Glazes

The materials that modern potters use to compound glazes (or which are compounded for them) are not made for potters. This market is too small to be of interest to the Great Satan Club. These materials are made by industry for the machinery of industry. Machines cannot deal well with variability. Their "stuff" must be refined. In other words the character must be removed. Using this "stuff" it is easy to make drab or garish glazes. Anything else ... maybe not. Good results are easier with local, unrefined, rocks, clays, volcanic ashes, scrap metal, sands, whatever; as long as you know where it is from. As long as you know where you are from. The only essential machine is a ball mill. (See Pioneer Pottery by M. Cardew).

How to make a Glaze

Starting Receipe
  • Granite ... 80
  • Limestone ... 10
  • Clay ... 10

To prepare granite or pegmatite or many other rocks for use in glazes:

  1. Fire to red heat
  2. Pulverize(to a coarse sand). A hammer will do this although a hammer mill is easier.
  3. Mix in proper proportions in a ball mill with the other materials in the glaze receipe and mill until all the material in a six ounce cup can be washed through a 200 mesh screen leaving no more than a eighth of a teaspoon of residue.
  4. Read Cardew, Davies and Leach.
  5. Phone me if you have questions.

Present receipe for Moose Mountain White Stoneware glaze

local pegmatite
limestone
fireclay
zircopax (purchased)
silica sand
water
...11,850 gm
...1,450 gm
...1,100 gm
...400 gm
...3,300 gm
...10,000 gm

Mill 12 hours. Use as thick as possible.
Fire to cone 10 with 10% carbon dioxide reduction.

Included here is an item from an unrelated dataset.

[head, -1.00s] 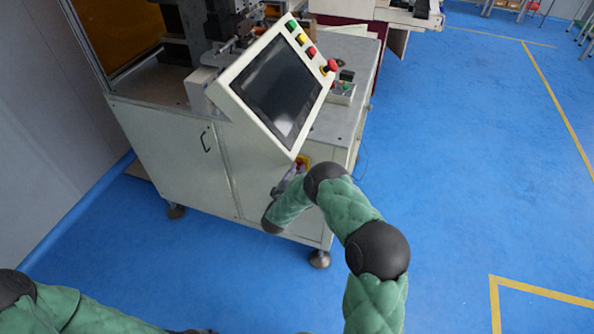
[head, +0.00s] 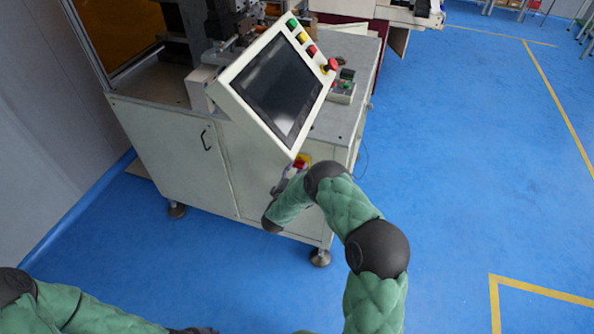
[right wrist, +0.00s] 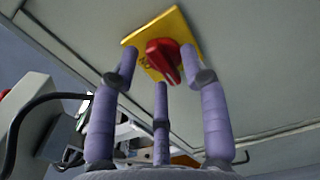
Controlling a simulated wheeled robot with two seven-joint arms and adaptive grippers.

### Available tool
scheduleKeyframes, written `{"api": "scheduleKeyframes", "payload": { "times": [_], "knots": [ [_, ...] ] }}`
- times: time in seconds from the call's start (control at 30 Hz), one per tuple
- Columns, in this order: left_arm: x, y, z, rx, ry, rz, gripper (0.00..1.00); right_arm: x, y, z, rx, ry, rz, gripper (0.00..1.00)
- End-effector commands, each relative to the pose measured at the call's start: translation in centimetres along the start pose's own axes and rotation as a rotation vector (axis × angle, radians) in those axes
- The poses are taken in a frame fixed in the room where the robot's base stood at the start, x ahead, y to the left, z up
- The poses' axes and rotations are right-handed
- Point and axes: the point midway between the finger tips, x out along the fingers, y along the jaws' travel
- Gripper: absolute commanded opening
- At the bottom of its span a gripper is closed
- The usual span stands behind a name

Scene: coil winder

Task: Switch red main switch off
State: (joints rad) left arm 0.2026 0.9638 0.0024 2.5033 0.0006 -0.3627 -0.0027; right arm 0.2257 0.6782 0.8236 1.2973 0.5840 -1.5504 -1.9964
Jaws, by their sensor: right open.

Add St. Victor volcanic ash for the best celadon I have ever seen. Calcine most of this ash.

I like pegmatite, a kind of coarse grained granite. It is available locally as 'erratic' glacial boulders. A good place to see pegmatite is at km. 250 of the Hanson Lake Road. There the road is in the Shield and cuts through vertical walls of rock 10 feet high. The pink rock is potash feldspar (moonstone). It's nice. The white stuff is quartz and the black flaky rock is biotite mica.

Near Mafeking, Manitoba there are limestone deposits with ancient fossilized sea shells clearly visible. Crushed oyster shell that is usually used as chicken feed also works as a substitute for limestone. It's what I use.